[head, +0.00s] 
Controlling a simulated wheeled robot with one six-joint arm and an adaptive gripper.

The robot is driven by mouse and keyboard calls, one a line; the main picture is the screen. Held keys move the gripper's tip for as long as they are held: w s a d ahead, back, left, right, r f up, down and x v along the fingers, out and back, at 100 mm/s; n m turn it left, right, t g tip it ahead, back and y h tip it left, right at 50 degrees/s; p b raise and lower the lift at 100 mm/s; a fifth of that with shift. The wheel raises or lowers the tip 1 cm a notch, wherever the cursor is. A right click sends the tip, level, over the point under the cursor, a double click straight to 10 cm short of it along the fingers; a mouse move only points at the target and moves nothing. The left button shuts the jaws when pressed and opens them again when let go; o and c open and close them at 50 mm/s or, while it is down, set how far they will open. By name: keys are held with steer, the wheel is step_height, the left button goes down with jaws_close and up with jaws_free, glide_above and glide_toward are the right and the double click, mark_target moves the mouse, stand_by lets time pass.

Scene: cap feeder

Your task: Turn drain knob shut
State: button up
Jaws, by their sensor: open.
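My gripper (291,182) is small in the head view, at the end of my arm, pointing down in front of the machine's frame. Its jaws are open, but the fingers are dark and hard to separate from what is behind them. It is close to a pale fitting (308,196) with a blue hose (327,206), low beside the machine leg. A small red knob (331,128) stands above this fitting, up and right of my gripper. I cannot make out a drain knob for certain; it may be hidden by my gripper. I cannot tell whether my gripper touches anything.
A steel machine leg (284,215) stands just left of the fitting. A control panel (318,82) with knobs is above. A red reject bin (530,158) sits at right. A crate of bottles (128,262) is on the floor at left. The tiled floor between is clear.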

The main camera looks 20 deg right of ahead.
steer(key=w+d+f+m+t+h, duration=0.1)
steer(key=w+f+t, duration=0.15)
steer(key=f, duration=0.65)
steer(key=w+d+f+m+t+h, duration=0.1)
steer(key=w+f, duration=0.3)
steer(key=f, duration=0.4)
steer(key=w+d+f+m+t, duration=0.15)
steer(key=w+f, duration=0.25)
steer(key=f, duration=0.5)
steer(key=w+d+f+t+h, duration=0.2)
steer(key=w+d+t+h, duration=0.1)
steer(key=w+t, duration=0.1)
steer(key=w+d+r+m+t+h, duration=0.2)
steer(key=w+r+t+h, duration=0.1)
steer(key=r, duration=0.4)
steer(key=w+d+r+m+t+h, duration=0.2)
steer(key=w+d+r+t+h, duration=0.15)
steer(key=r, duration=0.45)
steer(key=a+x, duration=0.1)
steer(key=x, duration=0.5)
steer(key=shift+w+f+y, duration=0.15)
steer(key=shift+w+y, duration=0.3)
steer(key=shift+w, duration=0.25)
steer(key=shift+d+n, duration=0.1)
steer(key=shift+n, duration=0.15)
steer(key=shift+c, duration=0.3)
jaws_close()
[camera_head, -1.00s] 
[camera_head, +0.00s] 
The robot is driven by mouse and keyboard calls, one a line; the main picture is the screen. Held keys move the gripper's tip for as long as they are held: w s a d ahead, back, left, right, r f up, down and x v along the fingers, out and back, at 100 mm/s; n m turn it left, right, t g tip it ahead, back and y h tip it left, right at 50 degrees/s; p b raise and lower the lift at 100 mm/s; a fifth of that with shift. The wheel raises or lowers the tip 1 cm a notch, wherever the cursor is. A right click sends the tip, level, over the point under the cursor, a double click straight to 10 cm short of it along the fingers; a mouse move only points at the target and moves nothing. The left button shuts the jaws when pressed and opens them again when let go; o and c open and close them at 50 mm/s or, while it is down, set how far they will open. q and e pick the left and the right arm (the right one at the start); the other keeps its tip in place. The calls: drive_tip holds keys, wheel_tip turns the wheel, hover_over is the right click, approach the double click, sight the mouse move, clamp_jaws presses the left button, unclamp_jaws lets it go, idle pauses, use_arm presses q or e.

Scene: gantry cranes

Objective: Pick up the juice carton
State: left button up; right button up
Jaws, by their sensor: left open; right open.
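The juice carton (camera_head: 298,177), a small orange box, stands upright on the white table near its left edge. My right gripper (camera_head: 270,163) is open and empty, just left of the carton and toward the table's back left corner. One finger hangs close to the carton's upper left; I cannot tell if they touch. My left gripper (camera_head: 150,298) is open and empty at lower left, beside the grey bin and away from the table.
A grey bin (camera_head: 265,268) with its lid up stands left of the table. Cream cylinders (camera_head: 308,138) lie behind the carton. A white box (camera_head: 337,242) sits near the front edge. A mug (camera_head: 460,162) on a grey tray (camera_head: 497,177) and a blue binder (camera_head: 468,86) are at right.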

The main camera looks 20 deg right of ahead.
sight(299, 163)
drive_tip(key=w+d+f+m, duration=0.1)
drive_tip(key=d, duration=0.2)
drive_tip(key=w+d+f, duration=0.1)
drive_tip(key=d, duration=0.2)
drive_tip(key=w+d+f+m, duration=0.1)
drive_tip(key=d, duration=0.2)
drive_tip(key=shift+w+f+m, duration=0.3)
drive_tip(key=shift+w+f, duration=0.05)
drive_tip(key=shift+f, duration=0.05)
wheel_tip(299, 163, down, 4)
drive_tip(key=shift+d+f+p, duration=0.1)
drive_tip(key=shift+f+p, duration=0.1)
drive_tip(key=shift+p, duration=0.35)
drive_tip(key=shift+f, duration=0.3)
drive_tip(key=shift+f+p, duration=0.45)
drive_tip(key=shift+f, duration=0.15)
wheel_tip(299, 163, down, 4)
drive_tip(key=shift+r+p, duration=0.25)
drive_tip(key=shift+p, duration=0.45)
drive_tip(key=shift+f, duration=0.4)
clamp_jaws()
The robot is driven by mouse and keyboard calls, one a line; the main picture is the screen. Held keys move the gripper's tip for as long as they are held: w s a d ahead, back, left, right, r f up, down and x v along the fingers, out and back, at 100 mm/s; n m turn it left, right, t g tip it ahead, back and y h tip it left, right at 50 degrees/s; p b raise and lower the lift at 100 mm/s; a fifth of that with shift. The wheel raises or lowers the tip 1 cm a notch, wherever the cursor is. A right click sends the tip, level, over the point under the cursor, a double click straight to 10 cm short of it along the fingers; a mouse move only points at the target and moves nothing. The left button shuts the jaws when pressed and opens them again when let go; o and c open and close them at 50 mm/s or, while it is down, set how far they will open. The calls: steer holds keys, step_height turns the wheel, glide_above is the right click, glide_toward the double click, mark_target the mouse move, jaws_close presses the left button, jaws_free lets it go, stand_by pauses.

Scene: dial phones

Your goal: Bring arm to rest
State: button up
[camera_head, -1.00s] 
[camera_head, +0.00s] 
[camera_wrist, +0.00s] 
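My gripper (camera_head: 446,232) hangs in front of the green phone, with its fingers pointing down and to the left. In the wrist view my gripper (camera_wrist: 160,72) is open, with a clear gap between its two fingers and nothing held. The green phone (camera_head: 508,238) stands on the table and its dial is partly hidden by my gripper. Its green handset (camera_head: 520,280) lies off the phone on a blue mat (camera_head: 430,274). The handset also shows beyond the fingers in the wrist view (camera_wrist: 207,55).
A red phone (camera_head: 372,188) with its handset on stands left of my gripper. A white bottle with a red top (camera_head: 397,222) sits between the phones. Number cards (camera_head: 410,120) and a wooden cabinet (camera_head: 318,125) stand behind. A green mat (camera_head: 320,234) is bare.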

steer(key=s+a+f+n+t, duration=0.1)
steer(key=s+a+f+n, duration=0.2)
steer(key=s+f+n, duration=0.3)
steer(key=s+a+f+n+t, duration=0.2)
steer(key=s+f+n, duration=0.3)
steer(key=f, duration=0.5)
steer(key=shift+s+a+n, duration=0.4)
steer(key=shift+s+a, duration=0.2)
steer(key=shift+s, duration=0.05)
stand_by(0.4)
###
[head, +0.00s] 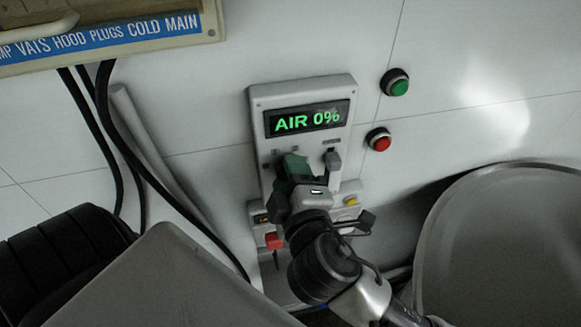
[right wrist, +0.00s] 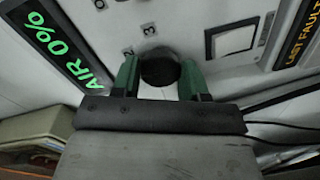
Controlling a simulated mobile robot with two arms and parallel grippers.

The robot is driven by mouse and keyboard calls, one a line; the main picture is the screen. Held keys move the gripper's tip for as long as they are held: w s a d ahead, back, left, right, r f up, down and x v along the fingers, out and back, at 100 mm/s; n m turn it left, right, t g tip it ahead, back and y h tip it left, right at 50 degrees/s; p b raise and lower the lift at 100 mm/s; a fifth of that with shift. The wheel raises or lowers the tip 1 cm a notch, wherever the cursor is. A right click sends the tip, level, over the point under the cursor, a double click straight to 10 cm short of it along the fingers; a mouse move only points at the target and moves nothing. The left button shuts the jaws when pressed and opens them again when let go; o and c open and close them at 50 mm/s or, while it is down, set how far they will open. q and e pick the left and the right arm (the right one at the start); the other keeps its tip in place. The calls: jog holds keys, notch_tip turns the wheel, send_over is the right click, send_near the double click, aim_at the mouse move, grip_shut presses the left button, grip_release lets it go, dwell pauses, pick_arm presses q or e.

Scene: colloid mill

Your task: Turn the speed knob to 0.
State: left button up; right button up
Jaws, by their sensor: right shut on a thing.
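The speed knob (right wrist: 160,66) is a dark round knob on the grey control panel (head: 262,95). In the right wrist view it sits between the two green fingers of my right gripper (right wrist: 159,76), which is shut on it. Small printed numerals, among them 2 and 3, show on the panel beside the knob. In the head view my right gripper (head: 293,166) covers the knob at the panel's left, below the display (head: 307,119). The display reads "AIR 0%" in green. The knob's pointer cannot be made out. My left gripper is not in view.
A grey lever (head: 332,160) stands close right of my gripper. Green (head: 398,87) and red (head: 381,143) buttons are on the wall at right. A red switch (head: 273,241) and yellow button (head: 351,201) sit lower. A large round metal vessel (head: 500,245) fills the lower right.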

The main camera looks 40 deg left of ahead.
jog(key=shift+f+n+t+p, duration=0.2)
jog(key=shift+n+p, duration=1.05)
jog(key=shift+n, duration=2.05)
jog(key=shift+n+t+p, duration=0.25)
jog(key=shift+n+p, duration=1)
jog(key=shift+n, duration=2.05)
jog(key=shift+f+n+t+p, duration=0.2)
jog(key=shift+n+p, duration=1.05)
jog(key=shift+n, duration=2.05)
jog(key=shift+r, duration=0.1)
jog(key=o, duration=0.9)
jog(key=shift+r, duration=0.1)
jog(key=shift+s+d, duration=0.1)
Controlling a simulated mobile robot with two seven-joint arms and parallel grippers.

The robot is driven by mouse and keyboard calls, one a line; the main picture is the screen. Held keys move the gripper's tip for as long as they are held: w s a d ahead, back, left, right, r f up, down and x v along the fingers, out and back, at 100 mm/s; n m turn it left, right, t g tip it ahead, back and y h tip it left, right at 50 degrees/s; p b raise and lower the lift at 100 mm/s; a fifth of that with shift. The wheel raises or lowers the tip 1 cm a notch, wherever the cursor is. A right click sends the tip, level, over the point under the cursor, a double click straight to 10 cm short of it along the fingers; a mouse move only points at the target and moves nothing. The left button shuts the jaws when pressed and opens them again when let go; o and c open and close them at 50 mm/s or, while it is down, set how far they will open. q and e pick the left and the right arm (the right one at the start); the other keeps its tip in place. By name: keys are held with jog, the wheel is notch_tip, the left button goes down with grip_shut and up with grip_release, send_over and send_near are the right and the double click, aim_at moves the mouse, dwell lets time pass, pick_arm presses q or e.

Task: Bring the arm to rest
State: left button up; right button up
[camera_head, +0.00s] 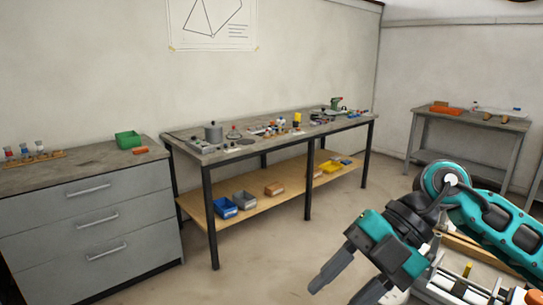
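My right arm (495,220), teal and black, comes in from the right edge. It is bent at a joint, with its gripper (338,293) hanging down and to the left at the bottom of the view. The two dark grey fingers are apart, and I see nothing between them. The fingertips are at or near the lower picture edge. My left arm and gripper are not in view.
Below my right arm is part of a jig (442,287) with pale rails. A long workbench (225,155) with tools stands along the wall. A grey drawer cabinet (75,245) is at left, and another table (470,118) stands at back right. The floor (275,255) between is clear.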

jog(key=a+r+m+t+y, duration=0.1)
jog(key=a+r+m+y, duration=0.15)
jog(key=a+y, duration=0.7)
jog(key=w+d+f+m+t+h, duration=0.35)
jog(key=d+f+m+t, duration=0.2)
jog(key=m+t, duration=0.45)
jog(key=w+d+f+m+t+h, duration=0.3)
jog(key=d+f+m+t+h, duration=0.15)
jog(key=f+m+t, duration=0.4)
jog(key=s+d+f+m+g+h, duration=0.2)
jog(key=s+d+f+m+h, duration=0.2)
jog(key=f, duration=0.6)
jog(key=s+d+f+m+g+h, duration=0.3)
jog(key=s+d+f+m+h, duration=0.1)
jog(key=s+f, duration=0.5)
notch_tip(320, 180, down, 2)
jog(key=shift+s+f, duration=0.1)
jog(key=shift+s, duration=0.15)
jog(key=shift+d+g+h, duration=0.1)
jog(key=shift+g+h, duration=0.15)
###
▸ Challenge: Which lines hold the word "Bring"? Copy each of them from the records.

▸ Answer to this problem:
Your goal: Bring arm to rest
Task: Bring the arm to rest

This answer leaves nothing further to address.